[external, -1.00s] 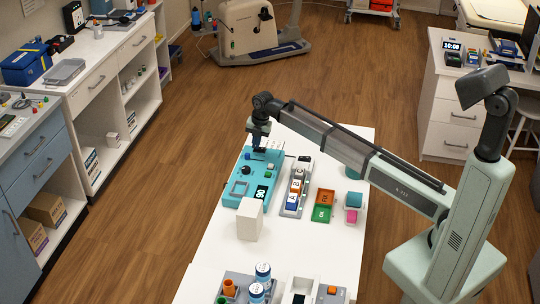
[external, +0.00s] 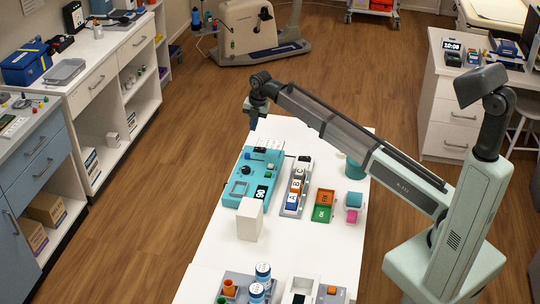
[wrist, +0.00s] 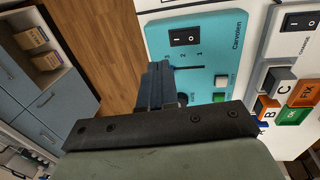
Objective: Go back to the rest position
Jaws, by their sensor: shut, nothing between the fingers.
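My gripper (external: 254,119) hangs from the raised arm above the far left edge of the white table (external: 305,129). It is apart from everything there. In the wrist view my gripper's fingers (wrist: 157,84) are together with nothing between them. Below it lies the teal panel (external: 235,189) with a black rocker switch, a slider slot, a knob and a small display. The panel also shows in the wrist view (wrist: 215,62), where the fingers hide part of its lower left.
Right of the panel are a rack of lettered blocks (external: 297,187), an orange and green tray (external: 322,205), a teal cylinder (external: 355,167) and a pink and teal item (external: 353,208). A white block (external: 250,219) stands in front. Open floor lies left of the table.

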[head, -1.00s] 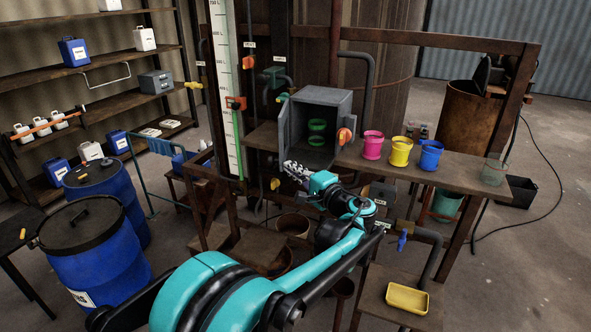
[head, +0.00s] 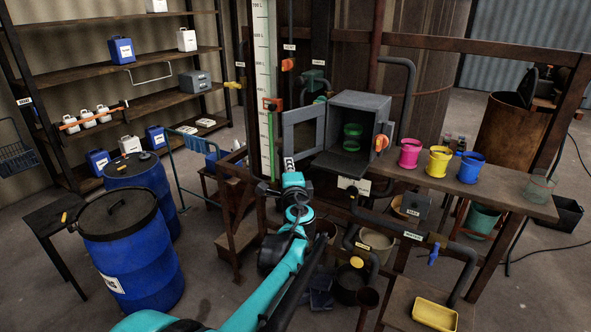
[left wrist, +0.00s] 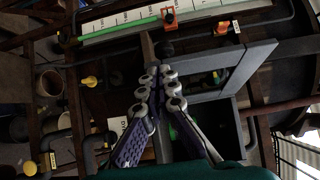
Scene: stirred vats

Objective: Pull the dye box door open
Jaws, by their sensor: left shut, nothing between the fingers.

▸ **Objective**
Repeat word for word the lines above, from the first entry through the line containing "Objective: Go back to the rest position", with both ends kept and the pictures dropped.

▸ **Answer to this exercise**
[external, -1.00s] 
[external, +0.00s] 
[wrist, +0.00s] 
Objective: Go back to the rest position

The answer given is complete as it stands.